I know apples are good for you, you should eat-an-apple-a-day-to-keep-the-doctor-away, yadda yadda yadda…but I gotta confess I’m not a big apple eater. My poor little jaws easily get tired at munching the quintessential healthy fruit. Crunch, cruuunch, cruuuuunch. Can I have a softer, juicier pear instead? [If you read me for the first time, I’d like to specify I’m not 80 years old and I have all my teeth in place.]
Anyways, I’m sure you figured I wouldn’t present you with a recipe I wouldn’t eat myself. That’s right – because I DO enjoy eating apples when they’re cooked and I love them in pretty much anything – filled pasta, meats (remember my Cjalsons and Pancetta-wrapped Pork Tenderloin with Apples?)… and, of course, desserts! So, an apple strudel IS totally something I would eat repeatedly and like there’s no tomorrow — especially these days, because it’s so tender and comforting it’s all I need on a gloomy fall afternoon to cheer myself up. Well, I’ll actually take it with a cup of hot tea and a warm blanket to wrap myself in.
Strudel means “whirlpool” in German and it refers to the technique of rolling up of a generous fruit filling in thin dough. This dessert is commonly prepared in the northeastern Italian regions that were once part of the Austro-Hungarian empire; therefore, it totally belongs to the culinary heritage of my home region, Friuli Venezia Giulia. Around this part of Italy, the dough is often made with extra-virgin olive oil and the filling looks a bit less dense than the Austrian version. Also, we like to give the dessert a nice kick by adding a bit of grappa to it.

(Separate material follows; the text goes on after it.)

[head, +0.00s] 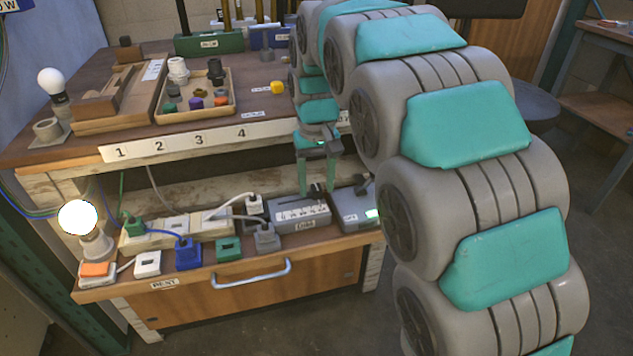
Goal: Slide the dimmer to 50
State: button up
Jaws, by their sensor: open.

For this strudel I used some of the apples I picked from my dad’s trees. As you can see, they don’t look perfect as no pesticides were used (it took me just a couple of minutes to get rid of the flawed parts). They’re definitely natural and delicious. Now, please, let’s cook them!
- 2 cups (8.8 oz or 250 g) flour - better if 00 flour
- 1 egg
- 3½ Tbsp (25 g) unsalted butter, softened
- 2 scant Tbsp (25 g) extra-virgin olive oil
- 1 pinch of salt
- 5 apples
- 2 Tbsp (30 g) pinenuts
- 4 Tbsp (30 g) sugar
- 1.4 oz (40 g) raisins
- ½ cup (100 ml) of grappa (or rum)
- ¾ cup (70 g) plain breadcrumbs, divided
- [optional] 4 plain cookies/biscuits, crumbled (*see notes)
- a sprinkle of cinnamon
- the juice and grated zest of one organic lemon
- 1 egg for egg wash
- confectioners sugar, for dusting
- On a clean surface, combine flour, egg, softened butter, salt and a few drops of lemon juice. Knead dough, adding just enough water to obtain a smooth and soft texture. Form a ball and cover it in plastic film. Let rest for an hour.
- While dough is resting, prepare the filling. In a small bowl, toss the raisins with grappa (or rum) and a bit of water. Let rest for about 20 minutes.
- Finely grate the zest of your lemon and strain its juice into a big mixing bowl. Peel apples, remove their core, and cut them in quarters. Divide each quarter in small slices (see photo). As you cut them, add them to the bowl containing the lemon juice to prevent them from darkening.
- Lightly squeeze raisins from the liquid and add them to the fruit mixture. Add sugar, pine nuts, crumbled cookies, cinnamon, and ½ cup of breadcrumbs. Mix gently all ingredients.
- Preheat oven to 360°F.
- Place a big piece of parchment paper on your working surface. Place the dough ball on the paper. Lightly dust your rolling pin with flour and roll out the dough into a very thin rectangle that should be slightly longer than your baking tray.
- Sprinkle the remainder (1/4 cup) of the breadcrumbs on top of the rolled dough. Arrange the apple mixture in a long mound along the side that's closer to you. Roll the strudel, helping yourself with the parchment paper: lift the paper from the smaller long side, and fold dough onto the mixture. You can either decide to keep rolling one side or fold the other side on top of the mixture, over the other rolled side....whichever is easier for you.
- Cut off excess dough from ends and fold them in to seal the strudel. Lifting the parchment paper, transfer strudel onto a baking tray. Bake for 40 minutes, until the crust reaches a golden color.
- Strudel is best served at room temperature with a bit of vanilla sauce.